WORK INSTRUCTIONS:
Write out, please, the line containing "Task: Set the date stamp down" together with all lines after it, up to and including the last one, with no other output.

SUPPLIED INFORMATION:
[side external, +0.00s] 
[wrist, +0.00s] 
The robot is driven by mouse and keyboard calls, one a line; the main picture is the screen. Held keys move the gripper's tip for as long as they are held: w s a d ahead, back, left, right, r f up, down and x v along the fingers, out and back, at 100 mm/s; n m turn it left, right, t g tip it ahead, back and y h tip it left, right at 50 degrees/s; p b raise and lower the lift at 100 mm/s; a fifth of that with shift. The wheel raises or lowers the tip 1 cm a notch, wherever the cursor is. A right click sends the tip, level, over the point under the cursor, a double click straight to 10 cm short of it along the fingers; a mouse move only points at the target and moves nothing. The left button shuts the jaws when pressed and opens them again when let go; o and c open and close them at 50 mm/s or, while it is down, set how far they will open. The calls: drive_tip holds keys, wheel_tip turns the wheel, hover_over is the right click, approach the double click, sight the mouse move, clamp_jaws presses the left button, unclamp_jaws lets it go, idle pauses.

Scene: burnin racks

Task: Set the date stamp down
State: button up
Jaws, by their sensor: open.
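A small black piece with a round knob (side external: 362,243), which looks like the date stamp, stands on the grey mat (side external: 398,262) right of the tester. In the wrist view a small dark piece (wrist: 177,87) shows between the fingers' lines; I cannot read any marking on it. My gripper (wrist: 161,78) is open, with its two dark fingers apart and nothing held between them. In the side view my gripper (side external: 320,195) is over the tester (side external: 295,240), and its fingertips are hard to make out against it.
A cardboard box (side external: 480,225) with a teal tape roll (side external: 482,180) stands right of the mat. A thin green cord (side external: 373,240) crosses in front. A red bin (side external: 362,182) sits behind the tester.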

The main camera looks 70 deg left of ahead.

ANSWER TO THIS TASK:
Task: Set the date stamp down
State: button up
Jaws, by their sensor: open.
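A small black piece with a round knob (side external: 362,243), which looks like the date stamp, stands on the grey mat (side external: 398,262) right of the tester. In the wrist view a small dark piece (wrist: 177,87) shows between the fingers' lines; I cannot read any marking on it. My gripper (wrist: 161,78) is open, with its two dark fingers apart and nothing held between them. In the side view my gripper (side external: 320,195) is over the tester (side external: 295,240), and its fingertips are hard to make out against it.
A cardboard box (side external: 480,225) with a teal tape roll (side external: 482,180) stands right of the mat. A thin green cord (side external: 373,240) crosses in front. A red bin (side external: 362,182) sits behind the tester.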

The main camera looks 70 deg left of ahead.

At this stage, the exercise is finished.